Ask just about any football coach from B eight-man to a Class 4A league and he’ll tell you games can be won even before a team takes the field.

Some schools always seem to have an edge that has absolutely nothing to do with home-field advantage.

Don’t get me wrong, playing on your home turf helps and a winning tradition is also a key factor in a team’s success or failure. Sometimes a team will just refuse to be beaten even when they are short on talent.

Then you have to make mention of a school’s marching band.

If players aren’t just a bit intimidated when they march the kilted pipers from Notre Dame on the field at South Bend or when the band dots the ‘I’ at Ohio State, they will never be able to pass a lie detector test.

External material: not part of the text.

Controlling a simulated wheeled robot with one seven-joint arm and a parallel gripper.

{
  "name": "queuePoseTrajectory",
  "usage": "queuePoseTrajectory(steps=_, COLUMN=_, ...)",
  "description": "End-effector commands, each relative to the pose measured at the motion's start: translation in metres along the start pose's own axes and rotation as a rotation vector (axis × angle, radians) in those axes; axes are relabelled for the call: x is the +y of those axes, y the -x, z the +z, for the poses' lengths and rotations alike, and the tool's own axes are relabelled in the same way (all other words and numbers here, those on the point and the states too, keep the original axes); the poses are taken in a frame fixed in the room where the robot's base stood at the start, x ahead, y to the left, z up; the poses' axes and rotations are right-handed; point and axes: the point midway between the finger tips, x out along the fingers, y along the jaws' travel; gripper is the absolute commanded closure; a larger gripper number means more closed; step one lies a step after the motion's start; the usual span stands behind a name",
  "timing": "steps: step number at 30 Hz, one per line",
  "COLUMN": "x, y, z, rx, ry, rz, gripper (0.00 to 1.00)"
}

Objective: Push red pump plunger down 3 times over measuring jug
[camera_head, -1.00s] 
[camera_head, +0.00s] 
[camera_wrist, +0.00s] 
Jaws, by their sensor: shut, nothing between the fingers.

Here at Oak Harbor, the cheerleading squad is one of the aces the Wildcats have up their sleeves.

When coach Pam Headridge’s boys and girls take the field, resplendent in their purple and gold uniforms at historic Memorial Stadium, home-team fans, as well as the opposition take notice.

Against Marysville Pilchuck, I saw a look of envy the eyes of the Tomahawks’ faithful and what could be described as a look of awe from the opposition’s rally squad.

Too often, about all cheerleaders do is stand on the sidelines trying to look cute.

As for the Wildcats, forget it! Stunts are the thing.

Prior to the game I had conversation with Headridge regarding a survey indicating something like 65 percent of all serious injuries suffered by high school athletes were sustained by cheerleaders.

She informed me this survey was incorrect and all that had been done was to take a small sample of reported injuries and then expand on those numbers.

Headridge said an in-depth survey with more accurate numbers is in the process of being conducted.

Also present during our conversation was one of the Wildcats’ cheerleaders who was sporting a knee brace — one of the hinged plastic ones they make you wear after a serious injury. Dots on each side of her knee and a lengthy scar below the kneecap indicated she had been operated on.

“Twice,” she said. “Orthoscopic and a graft.”

She said the doctor messed up the graft and she shouldn’t have been injured the second time.

Was she sitting on the sidelines simply looking cute? You’d better think again!

With fire in her eyes she said she was going to be a cheerleader in college. Not “I want to be,” rather, “I’m going to be.”

You go, girl! You can consider yourself having been inducted into the AWA. That’s Athletes With Attitudes — the right ones!